Extract the final stretch of the data: the line that contains "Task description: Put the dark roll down" and every line after it, unaltered, and no other lines.

Begin Available records

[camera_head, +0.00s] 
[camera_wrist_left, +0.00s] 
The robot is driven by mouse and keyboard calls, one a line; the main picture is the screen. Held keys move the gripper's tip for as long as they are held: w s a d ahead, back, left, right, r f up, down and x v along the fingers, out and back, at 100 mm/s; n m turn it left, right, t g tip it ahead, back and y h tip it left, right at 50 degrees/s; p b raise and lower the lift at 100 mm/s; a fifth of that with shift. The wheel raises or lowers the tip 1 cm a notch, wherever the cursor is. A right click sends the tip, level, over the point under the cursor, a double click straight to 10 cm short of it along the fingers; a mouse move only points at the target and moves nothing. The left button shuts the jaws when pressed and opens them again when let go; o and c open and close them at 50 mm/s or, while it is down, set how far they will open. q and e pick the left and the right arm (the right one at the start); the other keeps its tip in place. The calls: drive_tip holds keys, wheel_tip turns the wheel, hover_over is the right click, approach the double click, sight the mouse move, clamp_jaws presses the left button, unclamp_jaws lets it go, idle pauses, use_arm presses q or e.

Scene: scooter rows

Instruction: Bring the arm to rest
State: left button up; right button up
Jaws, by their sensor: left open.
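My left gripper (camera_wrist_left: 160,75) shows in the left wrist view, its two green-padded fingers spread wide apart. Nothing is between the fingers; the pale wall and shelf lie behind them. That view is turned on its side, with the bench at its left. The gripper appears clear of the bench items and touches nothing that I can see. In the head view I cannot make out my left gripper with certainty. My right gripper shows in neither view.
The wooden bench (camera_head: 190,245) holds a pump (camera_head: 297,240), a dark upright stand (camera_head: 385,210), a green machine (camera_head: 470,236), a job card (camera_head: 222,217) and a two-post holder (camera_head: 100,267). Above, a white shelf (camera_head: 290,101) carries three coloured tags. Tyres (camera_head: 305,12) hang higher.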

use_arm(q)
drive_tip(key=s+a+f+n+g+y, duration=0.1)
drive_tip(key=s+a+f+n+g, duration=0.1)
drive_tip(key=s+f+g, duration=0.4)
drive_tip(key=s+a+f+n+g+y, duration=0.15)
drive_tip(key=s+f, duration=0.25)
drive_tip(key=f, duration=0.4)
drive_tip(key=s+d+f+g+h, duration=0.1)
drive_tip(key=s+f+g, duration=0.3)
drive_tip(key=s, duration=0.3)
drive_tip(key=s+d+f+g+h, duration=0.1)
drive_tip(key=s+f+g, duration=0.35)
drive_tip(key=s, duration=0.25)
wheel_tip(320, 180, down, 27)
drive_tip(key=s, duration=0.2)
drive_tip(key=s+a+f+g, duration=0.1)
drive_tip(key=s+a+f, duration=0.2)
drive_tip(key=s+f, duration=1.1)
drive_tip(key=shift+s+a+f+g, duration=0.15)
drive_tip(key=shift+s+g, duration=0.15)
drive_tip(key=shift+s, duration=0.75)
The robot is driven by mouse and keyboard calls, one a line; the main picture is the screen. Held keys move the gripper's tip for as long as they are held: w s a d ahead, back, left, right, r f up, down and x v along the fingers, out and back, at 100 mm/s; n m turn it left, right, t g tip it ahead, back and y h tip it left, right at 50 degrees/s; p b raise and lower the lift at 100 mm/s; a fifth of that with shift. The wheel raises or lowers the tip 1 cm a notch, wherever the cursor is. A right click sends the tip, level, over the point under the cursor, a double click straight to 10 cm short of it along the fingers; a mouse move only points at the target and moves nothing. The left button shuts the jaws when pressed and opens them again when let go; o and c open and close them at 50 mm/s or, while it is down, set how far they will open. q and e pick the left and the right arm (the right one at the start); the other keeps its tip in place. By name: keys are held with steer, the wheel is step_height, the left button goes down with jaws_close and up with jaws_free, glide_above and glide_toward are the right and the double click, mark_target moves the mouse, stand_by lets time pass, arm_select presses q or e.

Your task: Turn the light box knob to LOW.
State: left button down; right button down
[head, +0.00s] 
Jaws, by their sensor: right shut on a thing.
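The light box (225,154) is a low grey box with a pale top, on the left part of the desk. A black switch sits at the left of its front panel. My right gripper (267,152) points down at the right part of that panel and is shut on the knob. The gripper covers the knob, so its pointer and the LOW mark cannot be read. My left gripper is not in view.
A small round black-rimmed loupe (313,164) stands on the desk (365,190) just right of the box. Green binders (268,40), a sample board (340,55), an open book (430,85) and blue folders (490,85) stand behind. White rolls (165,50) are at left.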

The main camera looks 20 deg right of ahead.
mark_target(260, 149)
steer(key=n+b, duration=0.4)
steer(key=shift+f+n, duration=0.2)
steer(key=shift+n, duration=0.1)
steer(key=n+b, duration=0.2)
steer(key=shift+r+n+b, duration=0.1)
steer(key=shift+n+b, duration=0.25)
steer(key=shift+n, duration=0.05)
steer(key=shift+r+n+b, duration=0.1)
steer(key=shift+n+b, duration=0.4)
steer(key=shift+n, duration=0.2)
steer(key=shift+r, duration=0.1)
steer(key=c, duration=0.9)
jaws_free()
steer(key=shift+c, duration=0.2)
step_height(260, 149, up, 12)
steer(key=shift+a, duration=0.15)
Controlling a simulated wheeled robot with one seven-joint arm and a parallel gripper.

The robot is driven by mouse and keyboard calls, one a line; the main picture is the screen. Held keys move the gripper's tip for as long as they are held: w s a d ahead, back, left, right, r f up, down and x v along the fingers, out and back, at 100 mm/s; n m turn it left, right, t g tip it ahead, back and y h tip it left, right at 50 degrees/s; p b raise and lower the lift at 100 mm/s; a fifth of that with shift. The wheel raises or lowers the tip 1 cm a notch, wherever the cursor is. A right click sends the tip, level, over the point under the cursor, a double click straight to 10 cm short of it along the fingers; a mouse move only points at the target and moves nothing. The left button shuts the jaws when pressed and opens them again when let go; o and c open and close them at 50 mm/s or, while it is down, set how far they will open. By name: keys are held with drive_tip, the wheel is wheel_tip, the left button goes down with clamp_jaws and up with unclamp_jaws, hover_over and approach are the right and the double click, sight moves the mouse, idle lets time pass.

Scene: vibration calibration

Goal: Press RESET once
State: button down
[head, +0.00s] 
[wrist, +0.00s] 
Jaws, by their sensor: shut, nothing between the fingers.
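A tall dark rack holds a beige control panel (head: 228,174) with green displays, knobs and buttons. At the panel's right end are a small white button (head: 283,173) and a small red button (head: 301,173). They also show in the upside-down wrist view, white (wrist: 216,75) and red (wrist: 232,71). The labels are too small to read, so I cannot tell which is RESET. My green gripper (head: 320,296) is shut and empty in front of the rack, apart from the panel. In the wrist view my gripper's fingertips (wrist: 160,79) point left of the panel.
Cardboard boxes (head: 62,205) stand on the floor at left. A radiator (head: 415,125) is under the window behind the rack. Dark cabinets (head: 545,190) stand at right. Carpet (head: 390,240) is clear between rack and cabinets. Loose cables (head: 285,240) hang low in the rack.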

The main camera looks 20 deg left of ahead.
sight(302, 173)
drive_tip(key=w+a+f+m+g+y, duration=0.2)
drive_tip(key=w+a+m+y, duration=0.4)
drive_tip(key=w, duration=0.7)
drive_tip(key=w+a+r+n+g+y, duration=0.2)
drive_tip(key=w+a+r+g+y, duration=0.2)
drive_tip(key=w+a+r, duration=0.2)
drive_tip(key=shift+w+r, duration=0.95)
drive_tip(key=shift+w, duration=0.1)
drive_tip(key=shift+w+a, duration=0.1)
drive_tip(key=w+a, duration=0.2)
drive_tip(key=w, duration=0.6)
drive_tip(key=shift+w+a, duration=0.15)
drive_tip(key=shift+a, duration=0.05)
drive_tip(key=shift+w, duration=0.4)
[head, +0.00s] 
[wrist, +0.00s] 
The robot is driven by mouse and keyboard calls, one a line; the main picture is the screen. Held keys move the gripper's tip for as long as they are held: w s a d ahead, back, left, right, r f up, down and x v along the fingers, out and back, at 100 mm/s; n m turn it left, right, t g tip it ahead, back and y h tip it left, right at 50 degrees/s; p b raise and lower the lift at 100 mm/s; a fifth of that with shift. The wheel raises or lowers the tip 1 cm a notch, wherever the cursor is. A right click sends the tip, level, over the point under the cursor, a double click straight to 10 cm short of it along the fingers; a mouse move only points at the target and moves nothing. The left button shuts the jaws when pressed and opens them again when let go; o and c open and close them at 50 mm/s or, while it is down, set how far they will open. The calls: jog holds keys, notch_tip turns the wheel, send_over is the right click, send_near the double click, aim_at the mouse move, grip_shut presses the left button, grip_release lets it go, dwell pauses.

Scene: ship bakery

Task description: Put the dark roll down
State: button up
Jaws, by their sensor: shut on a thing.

End Available records

◆ **Task output**
Task description: Put the dark roll down
State: button up
Jaws, by their sensor: shut on a thing.

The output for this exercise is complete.